S-1MEF 1 forms-1mef.htm

 

As filed with the U.S. Securities and Exchange Commission on July 11, 2024.

 

Registration No. 333-__________

 

 

 

UNITED STATES

SECURITIES AND EXCHANGE COMMISSION

Washington, D.C. 20549

 

FORM S-1

 

REGISTRATION STATEMENT UNDER THE SECURITIES ACT OF 1933

 

NANO NUCLEAR ENERGY INC.

(Exact Name of Registrant as Specified in its Charter)

 

Nevada   4911   88-0861977

(State or other jurisdiction of

incorporation or organization)

 

(Primary Standard Industrial

Classification Code Number)

 

(I.R.S. Employer

Identification No.)

 

10 Times Square, 30th Floor

New York, New York 10018

(212) 634-9206

(Address, Including Zip Code, and Telephone Number, Including Area Code, of Registrant’s Principal Executive Offices)

 

James Walker

Chief Executive Officer

Nano Nuclear Energy Inc.

10 Times Square, 30th Floor

New York, New York 10018

(212) 634-9206

(Name, Address, Including Zip Code, and Telephone Number, Including Area Code, of Agent for Service)

 

with copies to:

 

Richard I Anslow, Esq.

Lawrence A. Rosenbloom, Esq.

Ellenoff Grossman & Schole LLP

1345 Avenue of the Americas

New York, NY 10105

Phone: (212) 370-1300

Fax: (212) 370-7889

 

Joseph M. Lucosky, Esq.

Scott E. Linsky, Esq.

Lucosky Brookman LLP

101 Wood Avenue South, 5th Floor

Woodbridge, NJ 08830

Tel.
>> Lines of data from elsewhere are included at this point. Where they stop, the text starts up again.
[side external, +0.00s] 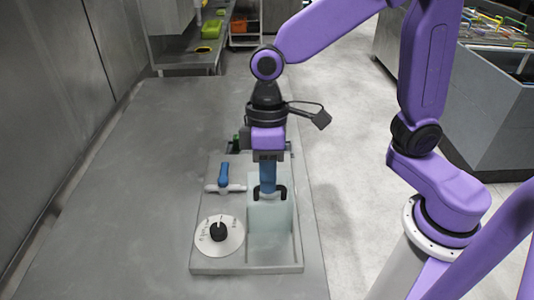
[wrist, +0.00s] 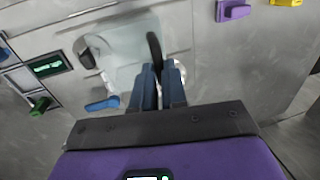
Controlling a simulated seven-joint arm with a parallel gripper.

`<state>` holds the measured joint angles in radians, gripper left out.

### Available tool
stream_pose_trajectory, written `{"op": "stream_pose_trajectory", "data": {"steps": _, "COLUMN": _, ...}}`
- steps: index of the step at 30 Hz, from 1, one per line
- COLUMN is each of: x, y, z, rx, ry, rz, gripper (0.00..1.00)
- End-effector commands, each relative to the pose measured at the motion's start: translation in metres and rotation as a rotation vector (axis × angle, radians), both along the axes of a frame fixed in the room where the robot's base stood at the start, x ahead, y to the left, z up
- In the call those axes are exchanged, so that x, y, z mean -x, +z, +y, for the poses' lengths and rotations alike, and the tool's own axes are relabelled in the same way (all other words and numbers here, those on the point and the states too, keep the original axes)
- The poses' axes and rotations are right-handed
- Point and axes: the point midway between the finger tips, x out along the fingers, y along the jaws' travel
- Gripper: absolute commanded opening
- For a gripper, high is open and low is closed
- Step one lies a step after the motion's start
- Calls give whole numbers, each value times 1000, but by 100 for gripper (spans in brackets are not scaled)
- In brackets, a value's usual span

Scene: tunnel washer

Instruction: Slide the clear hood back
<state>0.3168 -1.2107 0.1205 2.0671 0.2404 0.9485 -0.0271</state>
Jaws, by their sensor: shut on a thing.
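The clear hood (side external: 270,222) is a pale see-through cover on the right side of the grey panel (side external: 218,266). Its black handle (side external: 283,193) stands at the hood's far end in the side view. My gripper (side external: 268,190) points down at this handle and is shut on it. In the wrist view, the blue fingers of my gripper (wrist: 159,80) close around the dark handle (wrist: 154,48), with the hood (wrist: 125,62) beyond and left of it. The fingers hide part of the handle.
A blue-handled valve (side external: 223,176) stands just left of my gripper. A white dial with a black knob (side external: 218,232) sits at the panel's near left. The bench left of the panel is clear.

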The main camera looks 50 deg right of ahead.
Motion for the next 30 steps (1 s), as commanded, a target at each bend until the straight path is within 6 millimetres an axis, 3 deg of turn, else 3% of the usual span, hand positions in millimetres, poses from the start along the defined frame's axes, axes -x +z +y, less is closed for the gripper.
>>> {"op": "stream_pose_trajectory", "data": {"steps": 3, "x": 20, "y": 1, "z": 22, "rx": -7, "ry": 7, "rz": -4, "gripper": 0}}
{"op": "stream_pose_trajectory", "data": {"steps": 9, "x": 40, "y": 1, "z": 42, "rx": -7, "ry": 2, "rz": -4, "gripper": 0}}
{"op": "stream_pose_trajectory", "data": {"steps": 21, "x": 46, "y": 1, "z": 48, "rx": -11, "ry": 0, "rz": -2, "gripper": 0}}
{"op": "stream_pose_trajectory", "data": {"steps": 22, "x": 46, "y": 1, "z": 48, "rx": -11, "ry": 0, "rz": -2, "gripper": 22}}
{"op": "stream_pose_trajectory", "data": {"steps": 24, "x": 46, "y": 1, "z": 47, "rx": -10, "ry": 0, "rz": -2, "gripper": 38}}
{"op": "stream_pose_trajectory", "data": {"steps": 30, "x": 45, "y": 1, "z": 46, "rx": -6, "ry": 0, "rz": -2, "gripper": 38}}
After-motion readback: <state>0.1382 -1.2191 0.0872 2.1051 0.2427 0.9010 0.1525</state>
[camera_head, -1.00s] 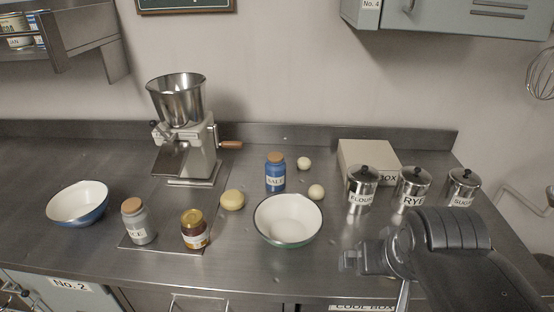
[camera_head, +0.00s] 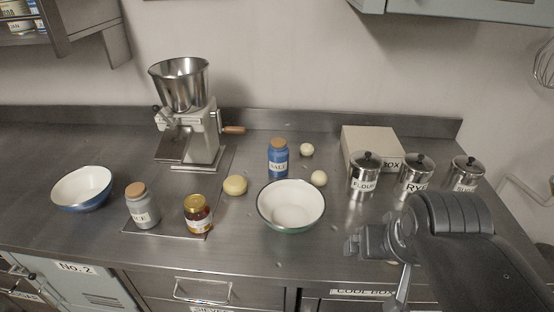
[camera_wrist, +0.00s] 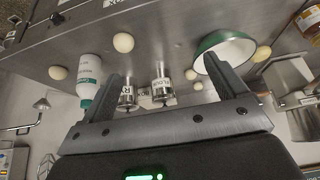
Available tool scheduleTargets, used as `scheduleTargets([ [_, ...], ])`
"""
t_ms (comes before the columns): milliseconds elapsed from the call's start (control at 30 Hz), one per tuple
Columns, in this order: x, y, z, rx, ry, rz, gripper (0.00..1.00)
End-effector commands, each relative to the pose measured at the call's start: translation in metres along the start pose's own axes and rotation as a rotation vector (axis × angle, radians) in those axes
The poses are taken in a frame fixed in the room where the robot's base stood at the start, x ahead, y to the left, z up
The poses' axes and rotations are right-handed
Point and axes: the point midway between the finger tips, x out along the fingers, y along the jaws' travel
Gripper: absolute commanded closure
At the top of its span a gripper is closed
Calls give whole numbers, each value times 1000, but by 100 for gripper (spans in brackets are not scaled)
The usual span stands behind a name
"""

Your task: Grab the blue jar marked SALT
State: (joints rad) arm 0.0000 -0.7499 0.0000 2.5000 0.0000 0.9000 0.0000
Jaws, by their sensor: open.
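The blue jar marked SALT (camera_head: 278,160) stands upright on the steel counter in the head view, with a cork-coloured lid. It is behind the green-rimmed white bowl (camera_head: 291,206), between a yellowish ball and two pale balls. My gripper (camera_head: 352,243) is in front of and to the right of the bowl, well apart from the jar. In the wrist view my gripper (camera_wrist: 165,84) has its two fingers spread and nothing between them. I cannot make out the blue jar in the wrist view.
Steel canisters FLOUR (camera_head: 364,176), RYE (camera_head: 413,178) and another stand at right, before a pale box (camera_head: 371,147). A grey jar (camera_head: 142,207), an amber jar (camera_head: 198,214), a blue bowl (camera_head: 82,189) and a mill (camera_head: 190,120) are left. A white bottle (camera_wrist: 89,78) shows in the wrist view.

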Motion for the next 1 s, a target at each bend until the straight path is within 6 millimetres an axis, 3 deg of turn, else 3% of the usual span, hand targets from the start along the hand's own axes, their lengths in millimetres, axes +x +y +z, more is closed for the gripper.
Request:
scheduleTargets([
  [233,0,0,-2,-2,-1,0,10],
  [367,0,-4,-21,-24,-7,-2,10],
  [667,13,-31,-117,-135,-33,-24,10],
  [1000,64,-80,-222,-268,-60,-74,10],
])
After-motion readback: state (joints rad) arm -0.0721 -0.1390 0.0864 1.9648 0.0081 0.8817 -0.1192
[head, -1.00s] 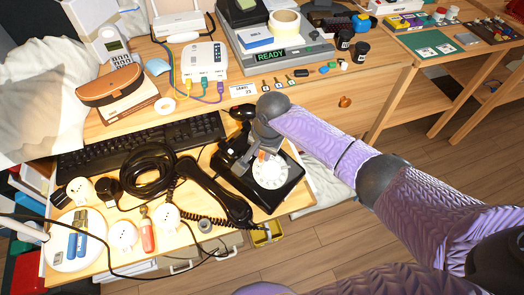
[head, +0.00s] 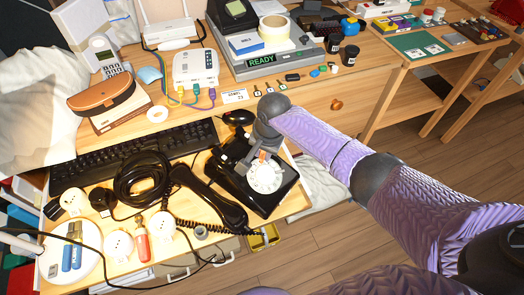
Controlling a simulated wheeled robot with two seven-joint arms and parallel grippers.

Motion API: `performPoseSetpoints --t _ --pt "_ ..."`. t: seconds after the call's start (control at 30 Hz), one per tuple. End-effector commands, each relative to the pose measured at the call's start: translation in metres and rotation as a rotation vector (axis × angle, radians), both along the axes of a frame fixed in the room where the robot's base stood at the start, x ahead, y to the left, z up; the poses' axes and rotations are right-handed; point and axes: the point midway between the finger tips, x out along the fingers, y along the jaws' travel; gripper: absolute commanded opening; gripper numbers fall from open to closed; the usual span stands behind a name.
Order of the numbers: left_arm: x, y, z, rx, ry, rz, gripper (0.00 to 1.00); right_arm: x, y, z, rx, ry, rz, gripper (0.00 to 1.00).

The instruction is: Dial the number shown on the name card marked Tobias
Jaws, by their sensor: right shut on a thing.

No.: (732) 395-4400

Fax No.: (732) 395-4401

 

Approximate date of commencement of proposed sale to the public: As soon as practicable after the effective date of this registration statement.

 

If any of the securities being registered on this Form are to be offered on a delayed or continuous basis pursuant to Rule 415 under the Securities Act, check the following box. ☒

 

If this Form is filed to register additional securities for an offering pursuant to Rule 462(b) under the Securities Act, check the following box and list the Securities Act registration statement number of the earlier effective registration statement for the same offering. ☒ 333-280727

 

If this Form is a post-effective amendment filed pursuant to Rule 462(c) under the Securities Act, check the following box and list the Securities Act registration number of the earlier effective registration statement for the same offering. ☐

 

If this Form is a post-effective amendment filed pursuant to Rule 462(d) under the Securities Act, check the following box and list the Securities Act registration number of the earlier effective registration statement for the same offering. ☐

 

Indicate by check mark whether the registrant is a large accelerated filer, an accelerated filer, a non-accelerated filer, a smaller reporting company or an emerging growth company. See the definitions of “large accelerated filer,” “accelerated filer,” “smaller reporting company” and “emerging growth company” in Rule 12b-2 of the Exchange Act.

 

Large accelerated filer ☐   Accelerated filer ☐   Non-accelerated filer ☒   Smaller reporting company ☒
            Emerging growth company ☒

 

If an emerging growth company, indicate by check mark if the registrant has elected not to use the extended transition period for complying with any new or revised financial accounting standards provided pursuant to Section 7(a)(2)(B) of the Securities Act. ☐

 

The Registration Statement shall become effective upon filing with the Securities and Exchange Commission in accordance with Rule 462(b) under the Securities Act of 1933, as amended.

 

 

 

 

 

 

EXPLANATORY NOTE

 

This Registration Statement on Form S-1 is being filed by Nano Nuclear Energy Inc., a Nevada corporation (the “Registrant”), pursuant to Rule 462(b) under the Securities Act of 1933, as amended, and General Instruction V to Form S-1. This Registration Statement relates to the Registrant’s Registration Statement on Form S-1, as amended (File No. 333-280727), initially filed by the Registrant on July 9, 2024 and declared effective by the Securities and Exchange Commission (the “SEC”) on July 11, 2024 (the “Base Registration Statement”).

 

This Registration Statement covers the registration of an additional $3,000,000 worth of units (“Units”), with each Unit consisting of one (1) share of the Registrant’s common stock (the “Common Stock”) and a warrant to purchase up to one-half (0.5) of a share of Common Stock (the “Warrants”), or an additional $3,450,000 worth of Units and associated shares of Common Stock and Warrants if the representative of the underwriters exercises its over-allotment option in full. As described in the Base Registration Statement, the Units have no stand-alone rights and will not be certificated or issued as stand-alone securities, and the shares of Common Stock and the Warrants underlying the Units are immediately separable and will be issued separately in the offering.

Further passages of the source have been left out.